> _What is needed_
Select every line containing the word "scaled" from the material, and copy those lines.

> _Task material_
▶
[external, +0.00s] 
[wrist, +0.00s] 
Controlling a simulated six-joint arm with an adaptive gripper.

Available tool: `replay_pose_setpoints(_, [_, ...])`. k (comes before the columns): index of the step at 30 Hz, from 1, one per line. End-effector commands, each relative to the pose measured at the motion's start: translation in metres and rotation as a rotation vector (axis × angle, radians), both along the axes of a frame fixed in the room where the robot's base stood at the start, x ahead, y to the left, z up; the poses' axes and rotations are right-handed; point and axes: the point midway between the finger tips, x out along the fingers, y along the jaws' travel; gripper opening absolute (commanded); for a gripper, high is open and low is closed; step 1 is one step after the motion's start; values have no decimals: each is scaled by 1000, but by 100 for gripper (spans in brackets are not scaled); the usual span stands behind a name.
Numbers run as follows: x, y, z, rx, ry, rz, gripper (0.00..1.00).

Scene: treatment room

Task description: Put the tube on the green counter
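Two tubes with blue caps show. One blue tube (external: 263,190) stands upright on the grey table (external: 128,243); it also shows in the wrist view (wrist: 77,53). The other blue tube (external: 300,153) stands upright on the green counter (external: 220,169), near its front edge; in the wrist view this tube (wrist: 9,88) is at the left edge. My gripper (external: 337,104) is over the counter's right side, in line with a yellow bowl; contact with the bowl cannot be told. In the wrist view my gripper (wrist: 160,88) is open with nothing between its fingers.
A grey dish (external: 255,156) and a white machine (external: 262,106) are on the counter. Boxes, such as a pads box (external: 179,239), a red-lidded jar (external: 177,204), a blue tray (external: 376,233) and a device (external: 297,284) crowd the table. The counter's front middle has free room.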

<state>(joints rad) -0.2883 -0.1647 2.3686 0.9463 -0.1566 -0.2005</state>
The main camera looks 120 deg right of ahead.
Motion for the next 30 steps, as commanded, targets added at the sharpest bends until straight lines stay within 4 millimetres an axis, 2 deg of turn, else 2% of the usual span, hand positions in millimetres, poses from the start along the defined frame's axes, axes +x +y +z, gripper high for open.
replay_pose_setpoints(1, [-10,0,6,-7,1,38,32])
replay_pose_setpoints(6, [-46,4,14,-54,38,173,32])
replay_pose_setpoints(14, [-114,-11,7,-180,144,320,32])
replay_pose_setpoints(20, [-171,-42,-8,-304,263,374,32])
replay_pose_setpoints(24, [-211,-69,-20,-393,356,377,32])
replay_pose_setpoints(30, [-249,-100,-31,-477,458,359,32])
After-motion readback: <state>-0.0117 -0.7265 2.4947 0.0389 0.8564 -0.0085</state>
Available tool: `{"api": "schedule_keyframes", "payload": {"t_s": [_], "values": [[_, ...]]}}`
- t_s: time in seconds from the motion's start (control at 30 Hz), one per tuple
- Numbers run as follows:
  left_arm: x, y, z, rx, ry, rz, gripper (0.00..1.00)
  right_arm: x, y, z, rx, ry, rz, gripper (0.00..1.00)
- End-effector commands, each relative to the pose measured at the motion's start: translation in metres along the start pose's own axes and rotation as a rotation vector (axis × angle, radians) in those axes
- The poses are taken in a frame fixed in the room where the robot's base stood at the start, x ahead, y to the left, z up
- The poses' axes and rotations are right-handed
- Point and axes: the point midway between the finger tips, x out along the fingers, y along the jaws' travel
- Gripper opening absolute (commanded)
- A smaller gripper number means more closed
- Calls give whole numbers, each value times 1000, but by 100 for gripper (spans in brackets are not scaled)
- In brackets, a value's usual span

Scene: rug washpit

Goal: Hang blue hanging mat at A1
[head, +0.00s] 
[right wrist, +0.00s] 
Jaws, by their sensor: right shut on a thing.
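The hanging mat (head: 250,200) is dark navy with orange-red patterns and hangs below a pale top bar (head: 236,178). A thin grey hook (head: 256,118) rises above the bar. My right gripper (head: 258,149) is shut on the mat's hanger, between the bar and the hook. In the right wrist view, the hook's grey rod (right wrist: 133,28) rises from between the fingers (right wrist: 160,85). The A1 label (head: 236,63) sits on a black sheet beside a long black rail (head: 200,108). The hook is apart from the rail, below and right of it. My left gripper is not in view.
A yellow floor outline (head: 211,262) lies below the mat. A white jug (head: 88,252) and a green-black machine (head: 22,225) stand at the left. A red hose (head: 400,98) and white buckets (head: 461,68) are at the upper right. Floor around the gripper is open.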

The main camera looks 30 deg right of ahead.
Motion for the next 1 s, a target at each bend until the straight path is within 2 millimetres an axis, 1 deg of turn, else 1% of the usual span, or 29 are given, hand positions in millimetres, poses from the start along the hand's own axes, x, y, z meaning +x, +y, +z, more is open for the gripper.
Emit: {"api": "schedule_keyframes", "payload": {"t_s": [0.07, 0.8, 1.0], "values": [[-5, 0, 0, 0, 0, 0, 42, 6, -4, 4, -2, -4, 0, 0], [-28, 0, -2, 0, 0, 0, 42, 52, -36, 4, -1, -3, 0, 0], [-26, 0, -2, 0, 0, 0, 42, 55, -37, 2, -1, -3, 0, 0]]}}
◀
> _Exercise answer_
Available tool: `replay_pose_setpoints(_, [_, ...])`. k (comes before the columns): index of the step at 30 Hz, from 1, one per line. End-effector commands, each relative to the pose measured at the motion's start: translation in metres and rotation as a rotation vector (axis × angle, radians), both along the axes of a frame fixed in the room where the robot's base stood at the start, x ahead, y to the left, z up; the poses' axes and rotations are right-handed; point and axes: the point midway between the finger tips, x out along the fingers, y along the jaws' travel; gripper opening absolute (commanded); for a gripper, high is open and low is closed; step 1 is one step after the motion's start; values have no decimals: each is scaled by 1000, but by 100 for gripper (spans in brackets are not scaled); the usual span stands behind a name.
- Calls give whole numbers, each value times 1000, but by 100 for gripper (spans in brackets are not scaled)

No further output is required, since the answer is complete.